TASK DETAILS
Reproduce the whole listing, character for character.

DATASET SECTION
_ _ _ _ _ _ _

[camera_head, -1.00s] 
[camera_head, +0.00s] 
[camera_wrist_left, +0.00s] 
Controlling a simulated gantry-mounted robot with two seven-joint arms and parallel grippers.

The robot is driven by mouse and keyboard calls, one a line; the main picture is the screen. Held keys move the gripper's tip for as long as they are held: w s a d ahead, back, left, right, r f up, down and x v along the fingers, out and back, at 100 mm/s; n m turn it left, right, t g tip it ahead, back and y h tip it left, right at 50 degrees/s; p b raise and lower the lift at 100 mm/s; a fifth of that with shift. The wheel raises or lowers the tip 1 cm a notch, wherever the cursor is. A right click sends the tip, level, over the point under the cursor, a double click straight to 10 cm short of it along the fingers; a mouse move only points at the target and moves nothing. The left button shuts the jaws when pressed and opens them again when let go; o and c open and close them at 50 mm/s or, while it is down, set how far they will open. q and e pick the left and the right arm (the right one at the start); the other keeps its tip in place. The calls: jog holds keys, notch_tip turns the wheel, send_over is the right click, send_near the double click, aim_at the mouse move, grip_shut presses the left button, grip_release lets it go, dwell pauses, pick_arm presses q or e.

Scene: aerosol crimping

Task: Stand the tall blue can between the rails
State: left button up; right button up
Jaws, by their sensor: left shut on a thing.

_ _ _ _ _ _ _

PROBLEM SOLUTION
[camera_head, -1.00s] 
[camera_head, +0.00s] 
[camera_wrist_left, +0.00s] 
Controlling a simulated gantry-mounted robot with two seven-joint arms and parallel grippers.

The robot is driven by mouse and keyboard calls, one a line; the main picture is the screen. Held keys move the gripper's tip for as long as they are held: w s a d ahead, back, left, right, r f up, down and x v along the fingers, out and back, at 100 mm/s; n m turn it left, right, t g tip it ahead, back and y h tip it left, right at 50 degrees/s; p b raise and lower the lift at 100 mm/s; a fifth of that with shift. The wheel raises or lowers the tip 1 cm a notch, wherever the cursor is. A right click sends the tip, level, over the point under the cursor, a double click straight to 10 cm short of it along the fingers; a mouse move only points at the target and moves nothing. The left button shuts the jaws when pressed and opens them again when let go; o and c open and close them at 50 mm/s or, while it is down, set how far they will open. q and e pick the left and the right arm (the right one at the start); the other keeps its tip in place. The calls: jog holds keys, notch_tip turns the wheel, send_over is the right click, send_near the double click, aim_at the mouse move, grip_shut presses the left button, grip_release lets it go, dwell pauses, pick_arm presses q or e.

Scene: aerosol crimping

Task: Stand the tall blue can between the rails
State: left button up; right button up
Jaws, by their sensor: left shut on a thing.

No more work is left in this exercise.